### PROVIDED RECORDS
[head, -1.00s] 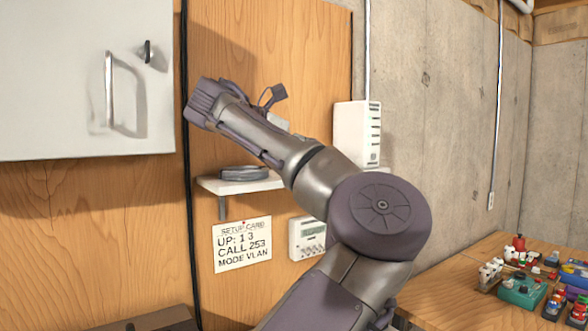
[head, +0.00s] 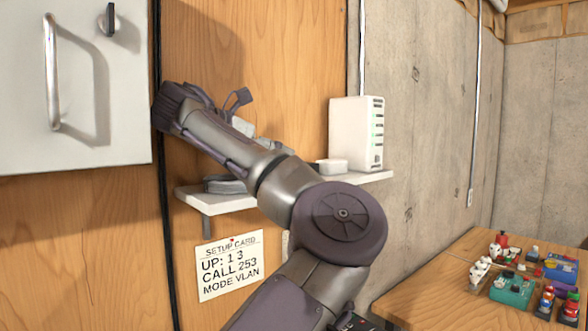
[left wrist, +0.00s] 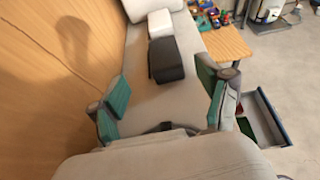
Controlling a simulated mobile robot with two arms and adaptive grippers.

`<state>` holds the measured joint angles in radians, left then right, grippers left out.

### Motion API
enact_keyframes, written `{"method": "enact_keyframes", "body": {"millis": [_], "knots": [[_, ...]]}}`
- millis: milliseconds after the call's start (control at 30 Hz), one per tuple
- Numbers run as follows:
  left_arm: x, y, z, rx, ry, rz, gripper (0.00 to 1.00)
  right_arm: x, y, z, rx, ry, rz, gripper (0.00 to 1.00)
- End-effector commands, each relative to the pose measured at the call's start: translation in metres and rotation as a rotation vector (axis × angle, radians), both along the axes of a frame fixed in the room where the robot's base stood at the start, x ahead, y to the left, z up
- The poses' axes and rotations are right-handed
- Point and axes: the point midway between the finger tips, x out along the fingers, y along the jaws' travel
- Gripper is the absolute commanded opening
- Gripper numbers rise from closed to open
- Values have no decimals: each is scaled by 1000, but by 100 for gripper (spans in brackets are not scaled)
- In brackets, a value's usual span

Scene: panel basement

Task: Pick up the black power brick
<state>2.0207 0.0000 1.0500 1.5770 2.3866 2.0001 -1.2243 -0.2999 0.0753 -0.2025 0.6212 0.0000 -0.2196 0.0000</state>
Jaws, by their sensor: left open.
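The black power brick (left wrist: 167,60) lies on the white shelf (left wrist: 140,62) in the left wrist view, close to a small white box (left wrist: 160,24). In the head view the gripper (head: 243,115) is partly hidden behind my own arm, above the shelf's left part. My right gripper is not in view.
A white router (head: 356,134) stands on the shelf's right end beside the small white box. A grey cabinet (head: 75,110) and black cable (head: 163,220) are left. A wooden table (head: 440,280) holds several small items.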

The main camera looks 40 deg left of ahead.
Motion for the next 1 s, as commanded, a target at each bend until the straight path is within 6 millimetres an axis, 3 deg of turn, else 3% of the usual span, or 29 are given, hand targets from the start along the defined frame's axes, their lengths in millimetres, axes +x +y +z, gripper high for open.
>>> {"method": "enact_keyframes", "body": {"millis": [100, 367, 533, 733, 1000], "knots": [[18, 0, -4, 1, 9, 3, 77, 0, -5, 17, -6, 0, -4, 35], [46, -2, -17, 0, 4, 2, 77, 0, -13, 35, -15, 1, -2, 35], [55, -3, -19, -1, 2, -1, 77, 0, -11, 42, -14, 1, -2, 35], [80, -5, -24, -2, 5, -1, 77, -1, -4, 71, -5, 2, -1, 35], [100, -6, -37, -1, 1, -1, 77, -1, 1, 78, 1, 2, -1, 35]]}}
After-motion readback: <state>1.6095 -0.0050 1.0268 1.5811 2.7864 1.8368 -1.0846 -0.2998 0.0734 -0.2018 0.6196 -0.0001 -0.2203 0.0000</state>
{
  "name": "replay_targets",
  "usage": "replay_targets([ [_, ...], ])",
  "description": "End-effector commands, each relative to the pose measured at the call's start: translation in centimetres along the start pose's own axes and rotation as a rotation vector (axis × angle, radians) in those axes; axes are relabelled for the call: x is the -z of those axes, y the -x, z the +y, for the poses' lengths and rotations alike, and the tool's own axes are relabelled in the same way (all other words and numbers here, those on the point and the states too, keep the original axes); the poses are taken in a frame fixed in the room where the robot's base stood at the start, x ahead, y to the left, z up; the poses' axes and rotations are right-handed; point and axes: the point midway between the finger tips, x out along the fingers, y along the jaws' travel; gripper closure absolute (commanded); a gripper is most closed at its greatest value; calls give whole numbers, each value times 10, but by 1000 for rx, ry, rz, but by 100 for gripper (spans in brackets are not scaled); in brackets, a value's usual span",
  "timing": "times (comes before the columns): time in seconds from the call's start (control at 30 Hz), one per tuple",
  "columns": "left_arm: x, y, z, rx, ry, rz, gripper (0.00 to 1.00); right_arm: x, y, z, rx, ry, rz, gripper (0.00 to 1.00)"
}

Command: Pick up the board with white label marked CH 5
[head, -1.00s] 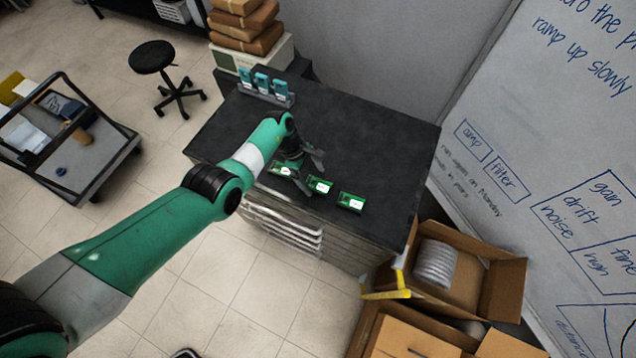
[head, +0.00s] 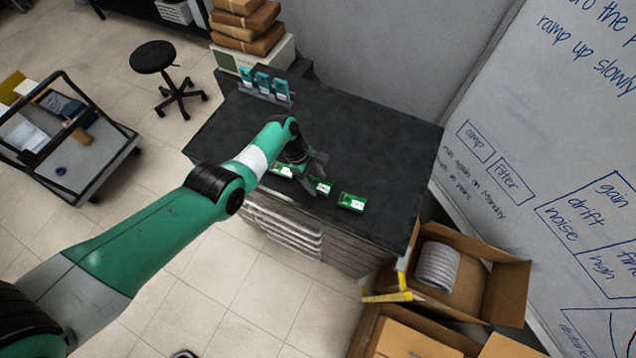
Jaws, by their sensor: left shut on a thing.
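Three green boards with white labels lie in a row along the front edge of the black bench top: a left board (head: 283,171), a middle board (head: 321,187) and a right board (head: 351,202). The label writing is too small to read, so I cannot tell which is CH 5. My left gripper (head: 317,175) is down at the bench top and shut on the middle board, with its fingers at that board's left end. The wrist partly covers the space behind the left board. My right gripper is not in view.
A rack with several blue units (head: 264,87) stands at the bench's back left. The bench top (head: 365,135) is clear behind the boards. Open cardboard boxes (head: 470,270) stand right of the bench, a stool (head: 152,57) and cart (head: 75,150) to the left.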

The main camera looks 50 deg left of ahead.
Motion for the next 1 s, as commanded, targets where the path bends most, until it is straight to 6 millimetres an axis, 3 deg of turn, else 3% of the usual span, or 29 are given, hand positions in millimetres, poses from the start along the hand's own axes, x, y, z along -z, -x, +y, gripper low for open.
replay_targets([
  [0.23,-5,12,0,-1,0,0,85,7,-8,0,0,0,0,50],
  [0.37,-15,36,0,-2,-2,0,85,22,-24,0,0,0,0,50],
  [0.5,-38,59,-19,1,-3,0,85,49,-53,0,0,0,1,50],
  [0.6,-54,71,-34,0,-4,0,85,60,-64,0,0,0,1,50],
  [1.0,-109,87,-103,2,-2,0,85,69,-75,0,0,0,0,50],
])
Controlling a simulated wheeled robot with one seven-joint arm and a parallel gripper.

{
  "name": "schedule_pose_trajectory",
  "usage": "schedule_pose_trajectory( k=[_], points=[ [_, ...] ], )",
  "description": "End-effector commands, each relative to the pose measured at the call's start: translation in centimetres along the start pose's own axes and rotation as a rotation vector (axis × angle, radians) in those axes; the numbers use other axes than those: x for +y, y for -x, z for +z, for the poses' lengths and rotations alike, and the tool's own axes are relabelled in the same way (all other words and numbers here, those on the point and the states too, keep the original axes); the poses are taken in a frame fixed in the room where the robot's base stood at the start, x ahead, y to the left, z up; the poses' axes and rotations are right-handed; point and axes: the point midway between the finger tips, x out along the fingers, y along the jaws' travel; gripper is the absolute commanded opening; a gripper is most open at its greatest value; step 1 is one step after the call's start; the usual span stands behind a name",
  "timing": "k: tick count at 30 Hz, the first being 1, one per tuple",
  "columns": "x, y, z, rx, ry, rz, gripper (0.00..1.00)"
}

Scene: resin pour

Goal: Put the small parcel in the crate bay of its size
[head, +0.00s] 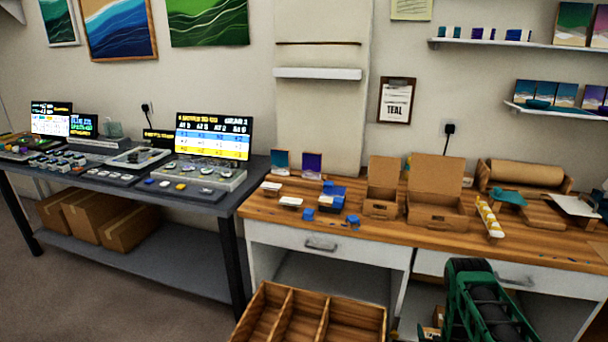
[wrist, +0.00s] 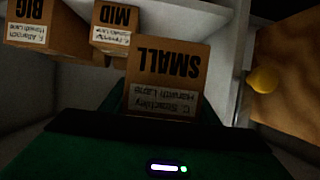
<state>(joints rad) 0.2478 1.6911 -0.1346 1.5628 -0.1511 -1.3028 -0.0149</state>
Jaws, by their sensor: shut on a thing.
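The small parcel (wrist: 165,72) is a brown carton marked SMALL with a white address label, upside down in the wrist view. My gripper (wrist: 163,108) is shut on it, with green fingers at its sides. The parcels marked MID (wrist: 115,22) and BIG (wrist: 42,22) stand beyond it to the left on a pale surface. The wooden crate (head: 352,322) is at the bottom of the head view, with dividers making three bays that look empty. My green arm reaches low at the right of the crate and hides the gripper there.
The wooden workbench (head: 400,236) holds open cardboard boxes (head: 436,190), blue blocks and a paper roll (head: 525,174). White panels (wrist: 228,50) stand close beside the parcel in the wrist view. A dark table (head: 130,185) with screens stands at left, with large cartons (head: 128,228) below.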

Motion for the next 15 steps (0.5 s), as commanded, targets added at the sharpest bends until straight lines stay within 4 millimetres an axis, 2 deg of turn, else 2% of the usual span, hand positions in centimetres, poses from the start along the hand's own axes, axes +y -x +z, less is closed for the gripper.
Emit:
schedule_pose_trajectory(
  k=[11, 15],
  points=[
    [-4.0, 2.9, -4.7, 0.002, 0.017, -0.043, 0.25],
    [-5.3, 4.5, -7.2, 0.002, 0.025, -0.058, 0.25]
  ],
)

### DIRECTIONS
Pull out each line of the records holding the string "name".

### RESULT
  "name": "replay_targets",
  "name": "schedule_pose_trajectory",
  "description": "End-effector commands, each relative to the pose measured at the call's start: translation in centimetres along the start pose's own axes and rotation as a rotation vector (axis × angle, radians) in those axes; the numbers use other axes than those: x for +y, y for -x, z for +z, for the poses' lengths and rotations alike, and the tool's own axes are relabelled in the same way (all other words and numbers here, those on the point and the states too, keep the original axes); the poses are taken in a frame fixed in the room where the robot's base stood at the start, x ahead, y to the left, z up; the poses' axes and rotations are right-handed; point and axes: the point midway between the finger tips, x out along the fingers, y along the jaws' travel; gripper is the absolute commanded opening; a gripper is most open at its greatest value; step 1 is one step after the call's start; the usual span stands behind a name",

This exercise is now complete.